The smaller business also needs to be very aware of not putting all their eggs on one basket.
I would always advise any business to get advice as soon as possible, people do tend to leave it too late.
Often, there is some embarrassment when a business is struggling. Often the person running a business is very good at what the business does but is not so good when it comes to managing cashflow or taking control.
Often people are not very good at spotting where this is an issue or a problem. People tend to put off asking for advice or help.
What we have seen in recent years is there is lots of access to cash, which gets businesses over the hook but doesn’t solve the actual problem.
If you are a certain size you can afford to have professional help and advice but when you are talking about owner managers they often can’t afford it. Businesses of their nature small businesses are often too busy living hand to mouth to take an overview.
One thing we always say is that if people had come to us earlier for help we would have had more options to save the business.
People tend to get so immersed in their business then haven’t got the time to take stock and look at the bigger picture.
To give an example from the world of sport. What I have always done in my career is to take a look at what people are doing in different sectors and to use it as best practice.

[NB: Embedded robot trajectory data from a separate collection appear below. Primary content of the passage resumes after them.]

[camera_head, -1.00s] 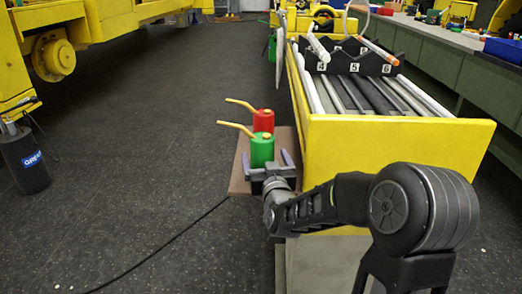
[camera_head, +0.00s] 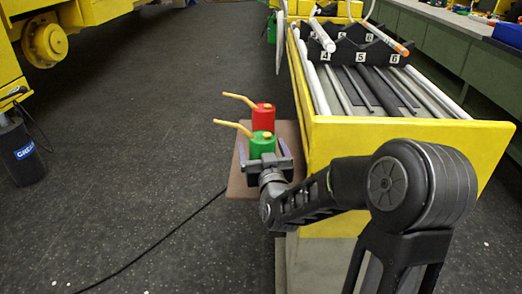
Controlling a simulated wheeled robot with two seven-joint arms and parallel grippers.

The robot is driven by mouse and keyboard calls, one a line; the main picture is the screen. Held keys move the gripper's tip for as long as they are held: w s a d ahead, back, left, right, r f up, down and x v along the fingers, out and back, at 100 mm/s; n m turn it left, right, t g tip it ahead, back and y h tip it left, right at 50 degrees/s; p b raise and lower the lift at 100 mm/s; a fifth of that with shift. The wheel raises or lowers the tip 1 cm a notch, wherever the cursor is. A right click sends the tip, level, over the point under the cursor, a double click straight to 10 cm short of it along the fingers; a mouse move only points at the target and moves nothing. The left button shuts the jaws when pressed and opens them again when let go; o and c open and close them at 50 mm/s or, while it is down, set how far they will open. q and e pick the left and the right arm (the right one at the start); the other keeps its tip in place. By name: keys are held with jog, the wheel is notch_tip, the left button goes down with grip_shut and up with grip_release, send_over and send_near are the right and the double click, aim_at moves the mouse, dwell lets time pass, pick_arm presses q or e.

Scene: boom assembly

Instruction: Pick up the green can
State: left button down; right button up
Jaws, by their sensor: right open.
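The green can (camera_head: 262,144) has a yellow spout pointing left and a yellow cap. It stands upright on a small brown side shelf (camera_head: 239,184) attached to the yellow cart. My right gripper (camera_head: 262,157) is open, with one purple-grey finger on each side of the green can. The gripper body hides the can's lower part, and I cannot tell whether the fingers touch it. My left gripper is not in view.
A red can (camera_head: 263,116) with a yellow spout stands right behind the green can. The yellow cart (camera_head: 400,142) with rods and a black numbered rack (camera_head: 362,50) is on the right. A black cable (camera_head: 150,249) crosses the dark floor, which is open on the left.

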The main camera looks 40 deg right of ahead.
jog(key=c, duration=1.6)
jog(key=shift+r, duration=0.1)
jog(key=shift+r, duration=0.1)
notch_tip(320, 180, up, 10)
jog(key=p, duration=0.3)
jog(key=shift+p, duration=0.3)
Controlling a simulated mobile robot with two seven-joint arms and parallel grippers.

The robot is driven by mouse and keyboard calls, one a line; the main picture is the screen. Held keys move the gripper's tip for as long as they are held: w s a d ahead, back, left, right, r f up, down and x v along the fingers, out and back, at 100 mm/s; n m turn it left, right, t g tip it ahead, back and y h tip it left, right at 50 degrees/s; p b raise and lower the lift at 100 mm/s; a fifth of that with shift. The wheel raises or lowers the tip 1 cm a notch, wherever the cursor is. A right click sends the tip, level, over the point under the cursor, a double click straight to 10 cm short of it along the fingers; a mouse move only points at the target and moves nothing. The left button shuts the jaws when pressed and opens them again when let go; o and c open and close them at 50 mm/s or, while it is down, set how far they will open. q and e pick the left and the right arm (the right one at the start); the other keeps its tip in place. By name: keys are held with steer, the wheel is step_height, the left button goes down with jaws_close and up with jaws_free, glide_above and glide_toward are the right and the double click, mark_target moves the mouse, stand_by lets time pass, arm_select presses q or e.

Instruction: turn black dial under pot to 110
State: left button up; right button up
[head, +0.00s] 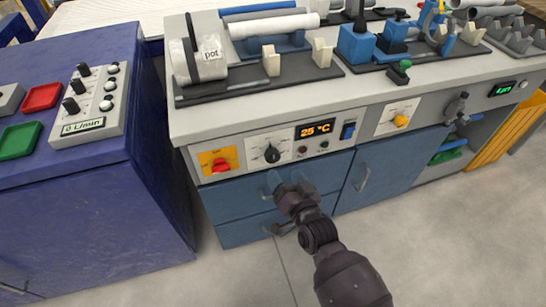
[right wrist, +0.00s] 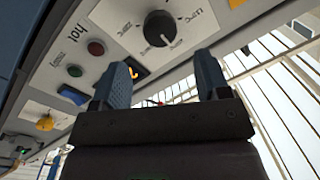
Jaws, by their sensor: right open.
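The black dial (head: 271,154) sits on a white scale plate on the bench's front panel, below the pot (head: 203,62). An orange display (head: 314,129) right of it reads 25 °C. In the right wrist view the dial (right wrist: 160,28) shows at the top, beyond the fingertips and apart from them. My right gripper (head: 290,188) is in front of the blue drawers, a little below the dial. In the right wrist view its two fingers (right wrist: 163,80) are spread with nothing between them. My left gripper is not in view.
A red knob on a yellow plate (head: 221,165) is left of the dial. A blue switch (head: 348,131) and a yellow knob (head: 401,121) are to the right. A blue cabinet with a control box (head: 91,103) stands at left. The floor in front is clear.

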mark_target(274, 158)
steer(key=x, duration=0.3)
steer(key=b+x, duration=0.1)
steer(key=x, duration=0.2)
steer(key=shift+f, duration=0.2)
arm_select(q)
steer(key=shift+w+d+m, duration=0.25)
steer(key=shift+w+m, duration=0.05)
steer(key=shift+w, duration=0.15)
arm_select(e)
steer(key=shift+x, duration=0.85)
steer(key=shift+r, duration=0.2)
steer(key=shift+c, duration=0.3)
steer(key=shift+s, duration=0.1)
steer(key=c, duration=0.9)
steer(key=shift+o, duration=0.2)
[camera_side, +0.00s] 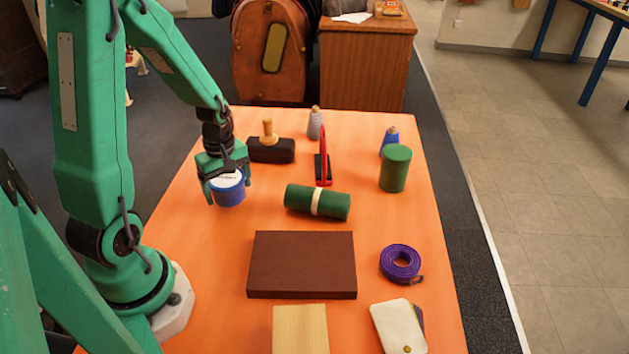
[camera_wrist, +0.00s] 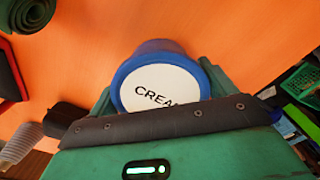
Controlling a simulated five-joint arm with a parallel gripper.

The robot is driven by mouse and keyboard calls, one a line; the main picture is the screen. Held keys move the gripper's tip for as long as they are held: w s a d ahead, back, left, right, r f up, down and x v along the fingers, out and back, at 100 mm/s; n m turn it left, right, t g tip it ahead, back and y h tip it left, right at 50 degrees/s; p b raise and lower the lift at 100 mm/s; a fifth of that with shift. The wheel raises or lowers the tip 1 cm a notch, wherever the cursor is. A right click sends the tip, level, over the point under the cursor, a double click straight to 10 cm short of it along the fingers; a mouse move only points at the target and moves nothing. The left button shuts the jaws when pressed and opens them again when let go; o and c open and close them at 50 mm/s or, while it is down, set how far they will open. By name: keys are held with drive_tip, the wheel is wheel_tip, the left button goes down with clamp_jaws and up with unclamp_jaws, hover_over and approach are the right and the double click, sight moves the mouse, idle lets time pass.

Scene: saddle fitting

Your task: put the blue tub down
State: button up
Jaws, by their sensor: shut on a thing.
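The blue tub (camera_side: 229,192) has a white label on its lid and is at the left part of the orange table in the side view. In the wrist view the tub (camera_wrist: 122,82) shows its white lid with the letters "CREA". My gripper (camera_side: 226,182) is shut on the tub, with a finger on either side of it. In the wrist view my gripper (camera_wrist: 160,95) covers the tub's lower part. I cannot tell whether the tub's base touches the table.
A dark block brush (camera_side: 270,150) with a wooden knob stands behind the tub. A green roll (camera_side: 318,202) lies to its right. A brown slab (camera_side: 302,265) lies in front. The orange table (camera_side: 205,270) is bare to the left of the slab.

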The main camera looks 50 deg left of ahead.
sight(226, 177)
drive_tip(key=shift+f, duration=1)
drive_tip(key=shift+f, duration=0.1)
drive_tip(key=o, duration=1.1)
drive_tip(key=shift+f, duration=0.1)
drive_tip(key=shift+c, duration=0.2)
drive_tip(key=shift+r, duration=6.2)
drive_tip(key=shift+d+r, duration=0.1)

British Cycling had a mission to be the best team they could. They identified that the biggest risk to that was the common cold.
If an athlete gets a cold they cannot train. The solution to this was to invest in education programmes to teach athletes to wash their hands.
And something as simple as that made a real difference to performance levels.
There are outside risks that cannot be controlled. The World Economic Forum said the top five risks now are all environmental.
Take the situation in China, no one could have predicted that. But if you have your business in the best possible shape then you can minimise risk.
If you are not getting all your supplies from one place or your customers are not in the same region then you are already cutting back on the risks.